___ Rows

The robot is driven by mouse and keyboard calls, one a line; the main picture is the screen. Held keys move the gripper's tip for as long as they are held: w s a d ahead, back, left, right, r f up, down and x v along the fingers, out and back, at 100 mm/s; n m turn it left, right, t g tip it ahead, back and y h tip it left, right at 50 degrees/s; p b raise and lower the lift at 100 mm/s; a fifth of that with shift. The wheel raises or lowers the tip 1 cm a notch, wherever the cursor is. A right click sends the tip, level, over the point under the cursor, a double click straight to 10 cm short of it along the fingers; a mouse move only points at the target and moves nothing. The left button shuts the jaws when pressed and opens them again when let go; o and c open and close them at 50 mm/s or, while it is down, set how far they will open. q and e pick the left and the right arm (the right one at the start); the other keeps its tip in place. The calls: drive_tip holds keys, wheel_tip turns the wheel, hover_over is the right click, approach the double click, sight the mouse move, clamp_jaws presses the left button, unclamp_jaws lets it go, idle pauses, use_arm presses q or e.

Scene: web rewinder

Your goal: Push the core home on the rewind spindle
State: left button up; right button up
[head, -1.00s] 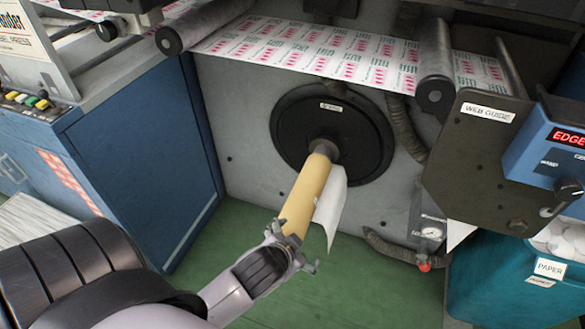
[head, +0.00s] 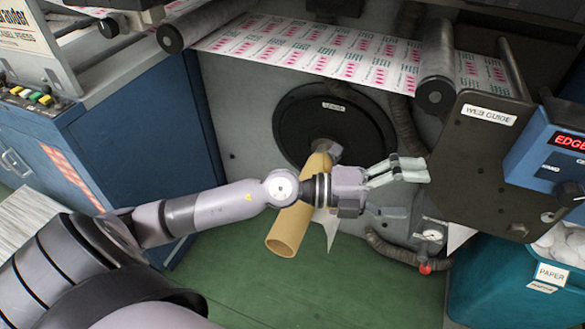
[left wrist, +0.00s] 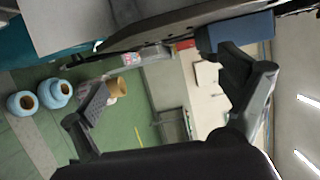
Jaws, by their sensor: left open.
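The core (head: 287,232) is a tan tube pointing toward me from the rewind spindle (head: 327,146), its open near end low and tilted left. The spindle root meets a black round disc (head: 300,125) on the grey machine face. My left forearm and wrist cross in front of the core and hide its middle. My left gripper (head: 412,171) is open, to the right of the core, fingers pointing right. I cannot tell if the wrist touches the core. In the left wrist view the spread fingers (left wrist: 165,88) have nothing between them. My right gripper is not in view.
A white paper tail (head: 330,228) hangs beside the core. The web guide plate (head: 478,160) and control box (head: 550,150) stand right, above a teal paper bin (head: 500,285). A blue cabinet (head: 150,130) stands left.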

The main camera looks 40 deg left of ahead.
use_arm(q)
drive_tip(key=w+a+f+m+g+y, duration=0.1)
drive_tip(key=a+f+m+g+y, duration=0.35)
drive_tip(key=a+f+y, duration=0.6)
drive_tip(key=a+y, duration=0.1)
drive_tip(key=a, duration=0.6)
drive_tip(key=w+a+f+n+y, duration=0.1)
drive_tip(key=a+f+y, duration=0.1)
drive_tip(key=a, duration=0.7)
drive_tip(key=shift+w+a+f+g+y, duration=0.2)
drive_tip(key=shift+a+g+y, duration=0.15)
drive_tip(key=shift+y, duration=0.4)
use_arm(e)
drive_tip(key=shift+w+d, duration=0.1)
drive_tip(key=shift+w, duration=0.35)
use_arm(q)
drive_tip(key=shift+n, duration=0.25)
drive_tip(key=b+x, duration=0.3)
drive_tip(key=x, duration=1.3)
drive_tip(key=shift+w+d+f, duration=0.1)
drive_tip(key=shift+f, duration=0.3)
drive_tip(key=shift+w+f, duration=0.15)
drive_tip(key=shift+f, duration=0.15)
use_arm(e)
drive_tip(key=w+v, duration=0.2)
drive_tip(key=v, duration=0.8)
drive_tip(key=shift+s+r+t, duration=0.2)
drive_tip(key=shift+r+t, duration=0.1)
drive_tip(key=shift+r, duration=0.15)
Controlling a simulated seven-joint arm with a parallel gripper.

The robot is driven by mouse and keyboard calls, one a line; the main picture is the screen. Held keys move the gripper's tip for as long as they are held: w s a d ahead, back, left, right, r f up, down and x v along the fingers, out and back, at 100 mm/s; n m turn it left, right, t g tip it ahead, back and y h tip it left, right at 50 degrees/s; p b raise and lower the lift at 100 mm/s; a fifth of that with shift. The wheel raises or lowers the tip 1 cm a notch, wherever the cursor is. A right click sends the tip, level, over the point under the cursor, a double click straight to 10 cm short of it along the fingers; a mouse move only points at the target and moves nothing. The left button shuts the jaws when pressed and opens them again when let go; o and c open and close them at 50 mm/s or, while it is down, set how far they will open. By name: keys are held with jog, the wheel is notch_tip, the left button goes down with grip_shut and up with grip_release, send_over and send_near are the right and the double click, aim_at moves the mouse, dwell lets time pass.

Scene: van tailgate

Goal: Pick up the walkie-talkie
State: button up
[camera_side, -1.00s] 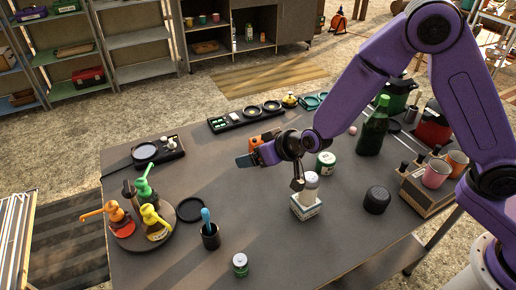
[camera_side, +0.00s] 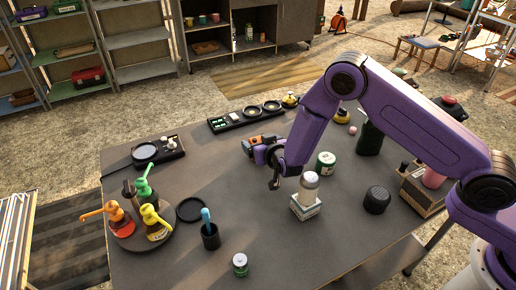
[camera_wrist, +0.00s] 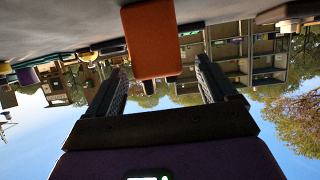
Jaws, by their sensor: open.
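The walkie-talkie appears to be the orange block with dark edges (camera_wrist: 152,42), seen upside down in the wrist view, with two short dark prongs at its top end. In the side view its orange body (camera_side: 267,138) shows at the middle of the table, partly hidden by my gripper (camera_side: 258,146). My gripper is open, with its two black fingers on either side of the orange body in the wrist view. I see no finger touching it. How far it lies between the fingers I cannot tell.
A white-capped bottle on a small box (camera_side: 306,205) and a green jar (camera_side: 326,164) stand right of my gripper. A black tray with dishes (camera_side: 245,120) lies behind. A round stand with coloured bottles (camera_side: 140,235) is at front left. The table left of my gripper is mostly clear.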

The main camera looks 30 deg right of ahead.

______

**Task objective:** Exclude the images and reproduce the remaining data exactly.

**Solution to the exercise:**
The robot is driven by mouse and keyboard calls, one a line; the main picture is the screen. Held keys move the gripper's tip for as long as they are held: w s a d ahead, back, left, right, r f up, down and x v along the fingers, out and back, at 100 mm/s; n m turn it left, right, t g tip it ahead, back and y h tip it left, right at 50 degrees/s; p b raise and lower the lift at 100 mm/s; a fifth of that with shift. The wheel raises or lowers the tip 1 cm a notch, wherever the cursor is. A right click sends the tip, level, over the point under the cursor, a double click straight to 10 cm short of it along the fingers; a mouse move only points at the target and moves nothing. The left button shuts the jaws when pressed and opens them again when let go; o and c open and close them at 50 mm/s or, while it is down, set how far they will open. q and e pick the left and the right arm (the right one at the start); the other keeps its tip in place. The calls: drive_tip holds keys, wheel_tip turns the wheel, hover_over is the right click, approach the double click, sight the mouse move, clamp_jaws presses the left button, unclamp_jaws lets it go, idle pauses, use_arm presses q or e.

Scene: web rewinder

Your goal: Push the core home on the rewind spindle
State: left button up; right button up
[head, -1.00s] 
[head, +0.00s] 
[left wrist, +0.00s] 
Jaws, by their sensor: left open.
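The core (head: 287,232) is a tan tube pointing toward me from the rewind spindle (head: 327,146), its open near end low and tilted left. The spindle root meets a black round disc (head: 300,125) on the grey machine face. My left forearm and wrist cross in front of the core and hide its middle. My left gripper (head: 412,171) is open, to the right of the core, fingers pointing right. I cannot tell if the wrist touches the core. In the left wrist view the spread fingers (left wrist: 165,88) have nothing between them. My right gripper is not in view.
A white paper tail (head: 330,228) hangs beside the core. The web guide plate (head: 478,160) and control box (head: 550,150) stand right, above a teal paper bin (head: 500,285). A blue cabinet (head: 150,130) stands left.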

The main camera looks 40 deg left of ahead.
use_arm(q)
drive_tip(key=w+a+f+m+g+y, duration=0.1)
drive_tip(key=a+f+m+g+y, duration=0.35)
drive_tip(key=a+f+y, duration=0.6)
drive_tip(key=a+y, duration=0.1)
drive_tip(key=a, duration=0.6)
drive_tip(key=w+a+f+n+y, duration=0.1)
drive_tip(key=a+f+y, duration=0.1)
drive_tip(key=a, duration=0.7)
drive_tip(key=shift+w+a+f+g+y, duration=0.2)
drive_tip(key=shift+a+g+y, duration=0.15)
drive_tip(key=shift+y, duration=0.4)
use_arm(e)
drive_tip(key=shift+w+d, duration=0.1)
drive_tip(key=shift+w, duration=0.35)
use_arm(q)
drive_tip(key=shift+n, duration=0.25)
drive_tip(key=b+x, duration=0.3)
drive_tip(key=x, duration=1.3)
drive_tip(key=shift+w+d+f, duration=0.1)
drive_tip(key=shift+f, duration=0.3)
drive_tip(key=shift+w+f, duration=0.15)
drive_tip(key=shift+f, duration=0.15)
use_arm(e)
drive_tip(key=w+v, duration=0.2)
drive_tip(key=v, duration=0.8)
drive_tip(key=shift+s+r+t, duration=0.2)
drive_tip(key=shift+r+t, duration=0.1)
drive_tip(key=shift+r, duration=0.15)
Controlling a simulated seven-joint arm with a parallel gripper.

The robot is driven by mouse and keyboard calls, one a line; the main picture is the screen. Held keys move the gripper's tip for as long as they are held: w s a d ahead, back, left, right, r f up, down and x v along the fingers, out and back, at 100 mm/s; n m turn it left, right, t g tip it ahead, back and y h tip it left, right at 50 degrees/s; p b raise and lower the lift at 100 mm/s; a fifth of that with shift. The wheel raises or lowers the tip 1 cm a notch, wherever the cursor is. A right click sends the tip, level, over the point under the cursor, a double click straight to 10 cm short of it along the fingers; a mouse move only points at the target and moves nothing. The left button shuts the jaws when pressed and opens them again when let go; o and c open and close them at 50 mm/s or, while it is down, set how far they will open. By name: keys are held with jog, the wheel is notch_tip, the left button goes down with grip_shut and up with grip_release, send_over and send_near are the right and the double click, aim_at moves the mouse, dwell lets time pass.

Scene: van tailgate

Goal: Pick up the walkie-talkie
State: button up
[camera_side, -1.00s] 
[camera_side, +0.00s] 
[camera_wrist, +0.00s] 
Jaws, by their sensor: open.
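The walkie-talkie appears to be the orange block with dark edges (camera_wrist: 152,42), seen upside down in the wrist view, with two short dark prongs at its top end. In the side view its orange body (camera_side: 267,138) shows at the middle of the table, partly hidden by my gripper (camera_side: 258,146). My gripper is open, with its two black fingers on either side of the orange body in the wrist view. I see no finger touching it. How far it lies between the fingers I cannot tell.
A white-capped bottle on a small box (camera_side: 306,205) and a green jar (camera_side: 326,164) stand right of my gripper. A black tray with dishes (camera_side: 245,120) lies behind. A round stand with coloured bottles (camera_side: 140,235) is at front left. The table left of my gripper is mostly clear.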

The main camera looks 30 deg right of ahead.

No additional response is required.